Nowadays, says Gjelsvik, much of the contaminated lichen has been grazed away, meaning radioactivity in most Norwegian reindeer is below the European safety standard. But some years, when wild mushrooms grow in higher numbers than normal, the mutton samples can show spikes to as much as 2,000 becquerels.
“Radioactive substances originating from Chernobyl are still being transferred from soils to mushrooms, plants, animals, and people,” Gjelsvik says.
Macacques of Japan
In Japan, a similar problem plagues red-faced monkeys.
After the catastrophic meltdown of the country’s Fukushima Daiichi Nuclear Power Plant in 2011, the concentration of cesium in nearby Japanese macaques rocketed upwards to a maximum of 13,500 becquerels per kilogram, according to a study led by Shin-ichi Hayama, a professor at Nippon Veterinary and Life Science University.
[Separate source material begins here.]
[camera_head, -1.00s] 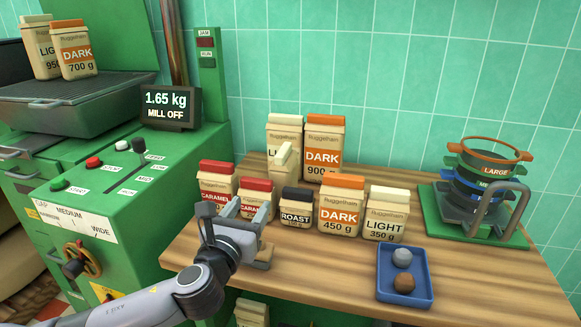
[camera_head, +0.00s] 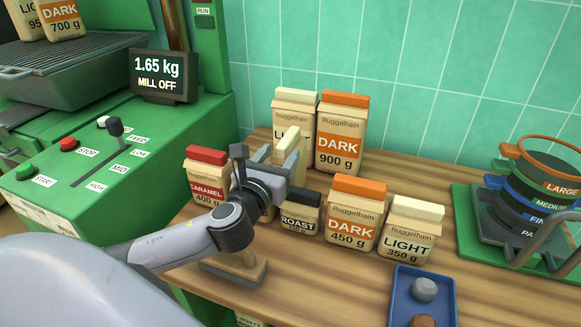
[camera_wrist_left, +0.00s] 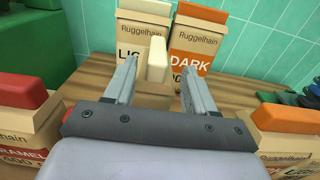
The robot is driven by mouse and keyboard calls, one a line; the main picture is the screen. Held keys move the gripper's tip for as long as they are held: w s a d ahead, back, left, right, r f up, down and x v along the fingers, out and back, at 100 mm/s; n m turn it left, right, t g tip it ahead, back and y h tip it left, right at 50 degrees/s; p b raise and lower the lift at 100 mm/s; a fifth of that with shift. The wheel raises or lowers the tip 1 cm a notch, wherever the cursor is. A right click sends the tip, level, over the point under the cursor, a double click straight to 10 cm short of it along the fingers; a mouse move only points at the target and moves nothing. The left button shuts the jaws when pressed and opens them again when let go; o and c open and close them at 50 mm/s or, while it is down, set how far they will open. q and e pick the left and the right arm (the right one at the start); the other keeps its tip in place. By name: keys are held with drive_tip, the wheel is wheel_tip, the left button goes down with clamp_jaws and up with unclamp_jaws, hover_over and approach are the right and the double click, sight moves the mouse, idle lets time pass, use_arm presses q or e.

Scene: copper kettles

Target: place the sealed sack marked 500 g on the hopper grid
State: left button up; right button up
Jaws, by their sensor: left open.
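No 500 g marking is readable. A small cream-topped sack (camera_head: 287,143) stands behind the front row, its label hidden by my gripper. In the left wrist view this sack (camera_wrist_left: 156,58) shows between the fingers. My left gripper (camera_head: 279,160) is open, with one finger on each side of the sack's upper part; I cannot tell whether they touch it. The hopper grid (camera_head: 105,70) is the dark grate at upper left. A DARK 700 g sack (camera_head: 62,18) and another cut off by the frame stand on it. My right gripper is not in view.
Close around are CARAMEL (camera_head: 204,178), ROAST (camera_head: 299,212), DARK 450 g (camera_head: 352,215), LIGHT 350 g (camera_head: 408,228) and DARK 900 g (camera_head: 340,135) sacks. A blue tray (camera_head: 398,310) and stacked sieves (camera_head: 535,185) are right. The display (camera_head: 165,77) reads 1.65 kg, MILL OFF.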

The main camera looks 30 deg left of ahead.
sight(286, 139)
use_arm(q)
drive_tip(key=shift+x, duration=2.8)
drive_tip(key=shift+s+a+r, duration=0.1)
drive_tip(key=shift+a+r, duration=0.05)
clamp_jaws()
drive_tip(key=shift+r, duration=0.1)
According to Hayama’s research, which mainly focused on tissue samples from the macaques’ hind legs, they likely absorbed the contamination by eating buds and bark on local trees, as well as other foods like mushrooms and bamboo shoots, all of which take in radioactive cesium from the ground.
The high concentrations of cesium, which have declined over the last decade, led Hayama to speculate that monkeys born after the accident may have experienced delayed growth and had smaller heads.
Are these animals dangerous?
The scientists who study radioactive animals emphasize that it is highly unlikely the radiation they contain would ever threaten humans. Some, like the Fukushima macaques, are not eaten and therefore are no threat. Others, like sea turtles, contain so little radiation that they pose no danger.
Others, like Bavarian boars and Norwegian reindeer, are monitored to ensure unsafe meat does not go to consumers. “The regulatory limits are super strict,” says Steinhauser. Nonetheless, these findings have “enormous implications,” he adds. “For many years, we’ve been happy with assuming that nuclear fallout is going somewhere else. But ‘somewhere else’ does not mean it’s lost.”